Records from a data collection
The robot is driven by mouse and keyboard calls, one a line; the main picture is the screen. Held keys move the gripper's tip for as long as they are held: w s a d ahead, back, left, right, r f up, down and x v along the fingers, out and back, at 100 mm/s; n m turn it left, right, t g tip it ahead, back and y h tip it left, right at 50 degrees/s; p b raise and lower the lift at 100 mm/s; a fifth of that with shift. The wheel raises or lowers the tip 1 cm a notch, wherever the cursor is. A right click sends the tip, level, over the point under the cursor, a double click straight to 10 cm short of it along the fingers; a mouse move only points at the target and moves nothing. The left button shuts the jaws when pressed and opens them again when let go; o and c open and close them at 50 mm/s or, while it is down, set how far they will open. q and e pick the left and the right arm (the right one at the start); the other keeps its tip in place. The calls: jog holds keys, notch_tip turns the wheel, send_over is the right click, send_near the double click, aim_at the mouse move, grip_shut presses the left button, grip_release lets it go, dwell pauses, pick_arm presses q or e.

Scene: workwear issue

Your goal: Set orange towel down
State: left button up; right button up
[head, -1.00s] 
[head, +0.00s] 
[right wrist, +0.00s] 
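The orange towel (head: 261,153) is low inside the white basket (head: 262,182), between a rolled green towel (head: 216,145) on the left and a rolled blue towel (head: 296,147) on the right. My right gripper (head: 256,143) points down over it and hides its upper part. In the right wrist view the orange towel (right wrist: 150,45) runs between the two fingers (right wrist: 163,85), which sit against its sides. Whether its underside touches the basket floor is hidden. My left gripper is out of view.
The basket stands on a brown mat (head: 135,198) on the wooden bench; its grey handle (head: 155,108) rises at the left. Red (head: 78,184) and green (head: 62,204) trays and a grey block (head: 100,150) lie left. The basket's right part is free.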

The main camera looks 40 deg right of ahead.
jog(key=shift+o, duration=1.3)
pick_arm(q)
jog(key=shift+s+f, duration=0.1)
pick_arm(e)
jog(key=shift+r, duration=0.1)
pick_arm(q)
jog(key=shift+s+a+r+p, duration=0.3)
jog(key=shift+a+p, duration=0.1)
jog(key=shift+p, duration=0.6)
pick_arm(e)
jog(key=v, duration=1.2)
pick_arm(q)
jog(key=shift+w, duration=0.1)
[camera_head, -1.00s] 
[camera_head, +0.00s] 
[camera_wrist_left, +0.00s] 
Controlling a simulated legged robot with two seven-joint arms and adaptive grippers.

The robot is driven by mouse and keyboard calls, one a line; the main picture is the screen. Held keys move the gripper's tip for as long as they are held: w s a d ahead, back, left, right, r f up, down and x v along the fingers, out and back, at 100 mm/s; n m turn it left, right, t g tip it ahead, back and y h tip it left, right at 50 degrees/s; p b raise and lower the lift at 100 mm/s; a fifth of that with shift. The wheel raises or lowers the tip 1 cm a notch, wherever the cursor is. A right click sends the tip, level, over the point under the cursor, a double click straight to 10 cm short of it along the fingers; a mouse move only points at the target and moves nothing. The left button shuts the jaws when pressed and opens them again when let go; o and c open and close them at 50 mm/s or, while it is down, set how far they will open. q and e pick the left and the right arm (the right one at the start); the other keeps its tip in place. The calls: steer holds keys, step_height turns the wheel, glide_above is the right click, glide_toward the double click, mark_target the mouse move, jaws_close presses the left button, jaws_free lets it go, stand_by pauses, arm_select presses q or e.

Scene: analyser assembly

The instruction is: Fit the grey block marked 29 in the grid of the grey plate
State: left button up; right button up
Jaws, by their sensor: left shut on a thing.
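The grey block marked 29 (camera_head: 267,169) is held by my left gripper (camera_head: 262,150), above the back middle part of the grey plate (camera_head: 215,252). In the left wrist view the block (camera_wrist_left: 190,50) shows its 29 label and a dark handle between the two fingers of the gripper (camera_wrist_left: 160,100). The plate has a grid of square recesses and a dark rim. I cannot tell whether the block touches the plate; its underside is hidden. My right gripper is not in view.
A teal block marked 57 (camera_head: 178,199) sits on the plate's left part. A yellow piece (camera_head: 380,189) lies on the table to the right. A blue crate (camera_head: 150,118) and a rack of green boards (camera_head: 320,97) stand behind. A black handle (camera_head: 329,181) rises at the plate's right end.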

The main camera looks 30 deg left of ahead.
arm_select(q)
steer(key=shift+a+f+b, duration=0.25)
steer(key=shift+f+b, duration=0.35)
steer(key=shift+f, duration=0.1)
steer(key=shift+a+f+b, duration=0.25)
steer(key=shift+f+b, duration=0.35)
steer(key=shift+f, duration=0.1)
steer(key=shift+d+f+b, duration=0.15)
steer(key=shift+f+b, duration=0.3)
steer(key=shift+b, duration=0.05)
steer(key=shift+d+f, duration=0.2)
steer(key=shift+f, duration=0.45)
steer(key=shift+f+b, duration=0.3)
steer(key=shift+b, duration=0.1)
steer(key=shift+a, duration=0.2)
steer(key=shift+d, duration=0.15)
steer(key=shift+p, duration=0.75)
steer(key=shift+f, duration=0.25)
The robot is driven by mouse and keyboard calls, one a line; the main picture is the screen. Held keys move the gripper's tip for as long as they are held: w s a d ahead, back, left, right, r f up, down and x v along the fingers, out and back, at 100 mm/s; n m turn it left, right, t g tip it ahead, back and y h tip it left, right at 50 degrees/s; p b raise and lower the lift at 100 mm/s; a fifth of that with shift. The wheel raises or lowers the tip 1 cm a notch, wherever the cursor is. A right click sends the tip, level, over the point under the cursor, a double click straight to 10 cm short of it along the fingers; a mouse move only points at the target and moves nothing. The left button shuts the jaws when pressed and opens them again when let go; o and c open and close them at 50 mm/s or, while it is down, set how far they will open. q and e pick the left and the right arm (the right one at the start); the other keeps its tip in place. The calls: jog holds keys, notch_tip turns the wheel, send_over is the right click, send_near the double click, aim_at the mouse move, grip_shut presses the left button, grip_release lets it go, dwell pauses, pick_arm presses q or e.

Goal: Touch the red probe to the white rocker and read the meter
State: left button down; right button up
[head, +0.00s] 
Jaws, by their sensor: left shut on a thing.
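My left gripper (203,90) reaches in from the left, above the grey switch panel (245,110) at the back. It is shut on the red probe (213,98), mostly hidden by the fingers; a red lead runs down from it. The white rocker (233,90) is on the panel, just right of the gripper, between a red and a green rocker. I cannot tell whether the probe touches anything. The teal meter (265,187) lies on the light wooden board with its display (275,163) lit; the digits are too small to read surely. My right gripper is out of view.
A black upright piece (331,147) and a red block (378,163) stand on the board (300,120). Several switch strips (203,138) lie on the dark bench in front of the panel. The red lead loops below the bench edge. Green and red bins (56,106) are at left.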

The exercise
Output the entries exactly.

Exercise answer
The robot is driven by mouse and keyboard calls, one a line; the main picture is the screen. Held keys move the gripper's tip for as long as they are held: w s a d ahead, back, left, right, r f up, down and x v along the fingers, out and back, at 100 mm/s; n m turn it left, right, t g tip it ahead, back and y h tip it left, right at 50 degrees/s; p b raise and lower the lift at 100 mm/s; a fifth of that with shift. The wheel raises or lowers the tip 1 cm a notch, wherever the cursor is. A right click sends the tip, level, over the point under the cursor, a double click straight to 10 cm short of it along the fingers; a mouse move only points at the target and moves nothing. The left button shuts the jaws when pressed and opens them again when let go; o and c open and close them at 50 mm/s or, while it is down, set how far they will open. q and e pick the left and the right arm (the right one at the start); the other keeps its tip in place. The calls: jog holds keys, notch_tip turns the wheel, send_over is the right click, send_near the double click, aim_at the mouse move, grip_shut presses the left button, grip_release lets it go, dwell pauses, pick_arm presses q or e.

Scene: workwear issue

Your goal: Set orange towel down
State: left button up; right button up
[head, -1.00s] 
[head, +0.00s] 
[right wrist, +0.00s] 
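The orange towel (head: 261,153) is low inside the white basket (head: 262,182), between a rolled green towel (head: 216,145) on the left and a rolled blue towel (head: 296,147) on the right. My right gripper (head: 256,143) points down over it and hides its upper part. In the right wrist view the orange towel (right wrist: 150,45) runs between the two fingers (right wrist: 163,85), which sit against its sides. Whether its underside touches the basket floor is hidden. My left gripper is out of view.
The basket stands on a brown mat (head: 135,198) on the wooden bench; its grey handle (head: 155,108) rises at the left. Red (head: 78,184) and green (head: 62,204) trays and a grey block (head: 100,150) lie left. The basket's right part is free.

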The main camera looks 40 deg right of ahead.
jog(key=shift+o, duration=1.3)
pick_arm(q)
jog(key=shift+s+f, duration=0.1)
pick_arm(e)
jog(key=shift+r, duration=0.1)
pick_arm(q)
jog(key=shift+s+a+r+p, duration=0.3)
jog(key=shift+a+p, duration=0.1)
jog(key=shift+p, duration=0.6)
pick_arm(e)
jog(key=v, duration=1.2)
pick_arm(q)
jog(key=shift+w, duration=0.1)
[camera_head, -1.00s] 
[camera_head, +0.00s] 
[camera_wrist_left, +0.00s] 
Controlling a simulated legged robot with two seven-joint arms and adaptive grippers.

The robot is driven by mouse and keyboard calls, one a line; the main picture is the screen. Held keys move the gripper's tip for as long as they are held: w s a d ahead, back, left, right, r f up, down and x v along the fingers, out and back, at 100 mm/s; n m turn it left, right, t g tip it ahead, back and y h tip it left, right at 50 degrees/s; p b raise and lower the lift at 100 mm/s; a fifth of that with shift. The wheel raises or lowers the tip 1 cm a notch, wherever the cursor is. A right click sends the tip, level, over the point under the cursor, a double click straight to 10 cm short of it along the fingers; a mouse move only points at the target and moves nothing. The left button shuts the jaws when pressed and opens them again when let go; o and c open and close them at 50 mm/s or, while it is down, set how far they will open. q and e pick the left and the right arm (the right one at the start); the other keeps its tip in place. The calls: steer holds keys, step_height turns the wheel, glide_above is the right click, glide_toward the double click, mark_target the mouse move, jaws_close presses the left button, jaws_free lets it go, stand_by pauses, arm_select presses q or e.

Scene: analyser assembly

The instruction is: Fit the grey block marked 29 in the grid of the grey plate
State: left button up; right button up
Jaws, by their sensor: left shut on a thing.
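The grey block marked 29 (camera_head: 267,169) is held by my left gripper (camera_head: 262,150), above the back middle part of the grey plate (camera_head: 215,252). In the left wrist view the block (camera_wrist_left: 190,50) shows its 29 label and a dark handle between the two fingers of the gripper (camera_wrist_left: 160,100). The plate has a grid of square recesses and a dark rim. I cannot tell whether the block touches the plate; its underside is hidden. My right gripper is not in view.
A teal block marked 57 (camera_head: 178,199) sits on the plate's left part. A yellow piece (camera_head: 380,189) lies on the table to the right. A blue crate (camera_head: 150,118) and a rack of green boards (camera_head: 320,97) stand behind. A black handle (camera_head: 329,181) rises at the plate's right end.

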The main camera looks 30 deg left of ahead.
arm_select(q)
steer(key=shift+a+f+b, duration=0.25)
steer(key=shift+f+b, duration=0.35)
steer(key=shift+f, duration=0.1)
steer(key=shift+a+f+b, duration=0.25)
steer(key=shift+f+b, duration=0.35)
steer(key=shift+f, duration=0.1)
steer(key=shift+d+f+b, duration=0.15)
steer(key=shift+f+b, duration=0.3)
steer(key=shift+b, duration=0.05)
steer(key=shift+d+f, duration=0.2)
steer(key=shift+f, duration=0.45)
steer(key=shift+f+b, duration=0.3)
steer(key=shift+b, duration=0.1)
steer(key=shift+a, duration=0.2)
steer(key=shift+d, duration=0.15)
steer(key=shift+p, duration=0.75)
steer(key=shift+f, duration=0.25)
The robot is driven by mouse and keyboard calls, one a line; the main picture is the screen. Held keys move the gripper's tip for as long as they are held: w s a d ahead, back, left, right, r f up, down and x v along the fingers, out and back, at 100 mm/s; n m turn it left, right, t g tip it ahead, back and y h tip it left, right at 50 degrees/s; p b raise and lower the lift at 100 mm/s; a fifth of that with shift. The wheel raises or lowers the tip 1 cm a notch, wherever the cursor is. A right click sends the tip, level, over the point under the cursor, a double click straight to 10 cm short of it along the fingers; a mouse move only points at the target and moves nothing. The left button shuts the jaws when pressed and opens them again when let go; o and c open and close them at 50 mm/s or, while it is down, set how far they will open. q and e pick the left and the right arm (the right one at the start); the other keeps its tip in place. The calls: jog holds keys, notch_tip turns the wheel, send_over is the right click, send_near the double click, aim_at the mouse move, grip_shut presses the left button, grip_release lets it go, dwell pauses, pick_arm presses q or e.

Goal: Touch the red probe to the white rocker and read the meter
State: left button down; right button up
[head, +0.00s] 
Jaws, by their sensor: left shut on a thing.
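My left gripper (203,90) reaches in from the left, above the grey switch panel (245,110) at the back. It is shut on the red probe (213,98), mostly hidden by the fingers; a red lead runs down from it. The white rocker (233,90) is on the panel, just right of the gripper, between a red and a green rocker. I cannot tell whether the probe touches anything. The teal meter (265,187) lies on the light wooden board with its display (275,163) lit; the digits are too small to read surely. My right gripper is out of view.
A black upright piece (331,147) and a red block (378,163) stand on the board (300,120). Several switch strips (203,138) lie on the dark bench in front of the panel. The red lead loops below the bench edge. Green and red bins (56,106) are at left.

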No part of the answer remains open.